What is being asked — Return the records, each one exactly as written.

** Start of Stored rows **

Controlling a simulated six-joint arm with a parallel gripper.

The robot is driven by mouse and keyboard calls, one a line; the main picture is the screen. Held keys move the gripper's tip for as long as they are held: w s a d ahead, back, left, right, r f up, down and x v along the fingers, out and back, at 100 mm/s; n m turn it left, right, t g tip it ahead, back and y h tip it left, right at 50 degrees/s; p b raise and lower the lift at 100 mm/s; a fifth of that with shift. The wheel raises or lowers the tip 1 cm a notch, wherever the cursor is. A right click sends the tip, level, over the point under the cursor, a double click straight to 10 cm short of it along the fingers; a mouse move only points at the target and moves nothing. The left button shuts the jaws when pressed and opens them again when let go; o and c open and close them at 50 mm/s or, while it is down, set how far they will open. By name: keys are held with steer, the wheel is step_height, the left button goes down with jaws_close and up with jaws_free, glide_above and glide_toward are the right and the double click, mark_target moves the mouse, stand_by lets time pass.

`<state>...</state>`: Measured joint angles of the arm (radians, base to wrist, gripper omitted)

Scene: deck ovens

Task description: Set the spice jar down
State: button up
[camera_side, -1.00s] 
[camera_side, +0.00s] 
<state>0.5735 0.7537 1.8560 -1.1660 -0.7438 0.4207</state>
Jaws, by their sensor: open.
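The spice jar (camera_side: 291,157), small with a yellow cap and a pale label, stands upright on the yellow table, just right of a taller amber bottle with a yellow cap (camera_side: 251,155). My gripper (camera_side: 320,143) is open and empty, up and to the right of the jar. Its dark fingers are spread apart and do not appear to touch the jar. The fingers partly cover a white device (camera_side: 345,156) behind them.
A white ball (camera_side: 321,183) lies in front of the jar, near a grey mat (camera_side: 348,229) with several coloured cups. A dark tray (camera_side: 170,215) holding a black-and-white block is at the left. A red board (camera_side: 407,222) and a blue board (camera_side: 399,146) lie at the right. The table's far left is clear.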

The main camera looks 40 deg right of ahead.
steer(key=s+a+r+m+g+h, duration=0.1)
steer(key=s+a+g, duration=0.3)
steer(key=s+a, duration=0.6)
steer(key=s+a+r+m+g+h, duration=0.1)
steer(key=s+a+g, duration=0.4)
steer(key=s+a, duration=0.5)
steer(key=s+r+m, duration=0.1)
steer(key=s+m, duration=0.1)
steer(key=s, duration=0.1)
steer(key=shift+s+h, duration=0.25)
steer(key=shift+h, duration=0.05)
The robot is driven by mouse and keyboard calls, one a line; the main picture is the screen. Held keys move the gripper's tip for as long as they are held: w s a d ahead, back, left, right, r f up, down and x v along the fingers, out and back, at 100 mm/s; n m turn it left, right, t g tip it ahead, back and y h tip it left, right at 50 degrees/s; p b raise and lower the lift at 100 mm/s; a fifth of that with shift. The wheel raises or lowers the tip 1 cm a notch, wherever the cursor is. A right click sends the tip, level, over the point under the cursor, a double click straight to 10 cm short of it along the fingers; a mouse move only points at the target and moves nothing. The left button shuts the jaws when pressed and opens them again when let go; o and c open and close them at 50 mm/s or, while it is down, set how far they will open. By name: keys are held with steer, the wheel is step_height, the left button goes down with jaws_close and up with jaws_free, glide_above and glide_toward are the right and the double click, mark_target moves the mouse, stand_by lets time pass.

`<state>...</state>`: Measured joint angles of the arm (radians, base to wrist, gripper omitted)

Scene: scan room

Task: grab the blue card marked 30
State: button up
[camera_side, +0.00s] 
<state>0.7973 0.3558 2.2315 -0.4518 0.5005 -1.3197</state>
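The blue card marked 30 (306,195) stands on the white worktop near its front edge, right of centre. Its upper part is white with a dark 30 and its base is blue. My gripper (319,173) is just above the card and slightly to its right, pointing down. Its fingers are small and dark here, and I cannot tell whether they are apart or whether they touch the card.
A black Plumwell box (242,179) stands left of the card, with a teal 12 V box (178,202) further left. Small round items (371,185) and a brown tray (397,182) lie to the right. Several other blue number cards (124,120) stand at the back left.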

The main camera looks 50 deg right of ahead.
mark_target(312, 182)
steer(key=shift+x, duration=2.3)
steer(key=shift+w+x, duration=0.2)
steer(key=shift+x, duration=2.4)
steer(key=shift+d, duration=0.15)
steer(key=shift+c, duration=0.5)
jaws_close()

** End of Stored rows **

Result —
Controlling a simulated six-joint arm with a parallel gripper.

The robot is driven by mouse and keyboard calls, one a line; the main picture is the screen. Held keys move the gripper's tip for as long as they are held: w s a d ahead, back, left, right, r f up, down and x v along the fingers, out and back, at 100 mm/s; n m turn it left, right, t g tip it ahead, back and y h tip it left, right at 50 degrees/s; p b raise and lower the lift at 100 mm/s; a fifth of that with shift. The wheel raises or lowers the tip 1 cm a notch, wherever the cursor is. A right click sends the tip, level, over the point under the cursor, a double click straight to 10 cm short of it along the fingers; a mouse move only points at the target and moves nothing. The left button shuts the jaws when pressed and opens them again when let go; o and c open and close them at 50 mm/s or, while it is down, set how far they will open. By name: keys are held with steer, the wheel is step_height, the left button goes down with jaws_close and up with jaws_free, glide_above and glide_toward are the right and the double click, mark_target moves the mouse, stand_by lets time pass.

`<state>...</state>`: Measured joint angles of the arm (radians, base to wrist, gripper omitted)

Scene: deck ovens

Task description: Set the spice jar down
State: button up
[camera_side, -1.00s] 
[camera_side, +0.00s] 
<state>0.5735 0.7537 1.8560 -1.1660 -0.7438 0.4207</state>
Jaws, by their sensor: open.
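The spice jar (camera_side: 291,157), small with a yellow cap and a pale label, stands upright on the yellow table, just right of a taller amber bottle with a yellow cap (camera_side: 251,155). My gripper (camera_side: 320,143) is open and empty, up and to the right of the jar. Its dark fingers are spread apart and do not appear to touch the jar. The fingers partly cover a white device (camera_side: 345,156) behind them.
A white ball (camera_side: 321,183) lies in front of the jar, near a grey mat (camera_side: 348,229) with several coloured cups. A dark tray (camera_side: 170,215) holding a black-and-white block is at the left. A red board (camera_side: 407,222) and a blue board (camera_side: 399,146) lie at the right. The table's far left is clear.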

The main camera looks 40 deg right of ahead.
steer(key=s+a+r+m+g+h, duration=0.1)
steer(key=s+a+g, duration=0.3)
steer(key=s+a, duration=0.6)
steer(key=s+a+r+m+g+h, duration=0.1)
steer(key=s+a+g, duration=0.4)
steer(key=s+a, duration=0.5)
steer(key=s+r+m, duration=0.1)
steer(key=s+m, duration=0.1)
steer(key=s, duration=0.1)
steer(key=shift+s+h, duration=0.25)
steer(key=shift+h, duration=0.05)
The robot is driven by mouse and keyboard calls, one a line; the main picture is the screen. Held keys move the gripper's tip for as long as they are held: w s a d ahead, back, left, right, r f up, down and x v along the fingers, out and back, at 100 mm/s; n m turn it left, right, t g tip it ahead, back and y h tip it left, right at 50 degrees/s; p b raise and lower the lift at 100 mm/s; a fifth of that with shift. The wheel raises or lowers the tip 1 cm a notch, wherever the cursor is. A right click sends the tip, level, over the point under the cursor, a double click straight to 10 cm short of it along the fingers; a mouse move only points at the target and moves nothing. The left button shuts the jaws when pressed and opens them again when let go; o and c open and close them at 50 mm/s or, while it is down, set how far they will open. By name: keys are held with steer, the wheel is step_height, the left button goes down with jaws_close and up with jaws_free, glide_above and glide_toward are the right and the double click, mark_target moves the mouse, stand_by lets time pass.

`<state>...</state>`: Measured joint angles of the arm (radians, base to wrist, gripper omitted)

Scene: scan room

Task: grab the blue card marked 30
State: button up
[camera_side, +0.00s] 
<state>0.7973 0.3558 2.2315 -0.4518 0.5005 -1.3197</state>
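The blue card marked 30 (306,195) stands on the white worktop near its front edge, right of centre. Its upper part is white with a dark 30 and its base is blue. My gripper (319,173) is just above the card and slightly to its right, pointing down. Its fingers are small and dark here, and I cannot tell whether they are apart or whether they touch the card.
A black Plumwell box (242,179) stands left of the card, with a teal 12 V box (178,202) further left. Small round items (371,185) and a brown tray (397,182) lie to the right. Several other blue number cards (124,120) stand at the back left.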

The main camera looks 50 deg right of ahead.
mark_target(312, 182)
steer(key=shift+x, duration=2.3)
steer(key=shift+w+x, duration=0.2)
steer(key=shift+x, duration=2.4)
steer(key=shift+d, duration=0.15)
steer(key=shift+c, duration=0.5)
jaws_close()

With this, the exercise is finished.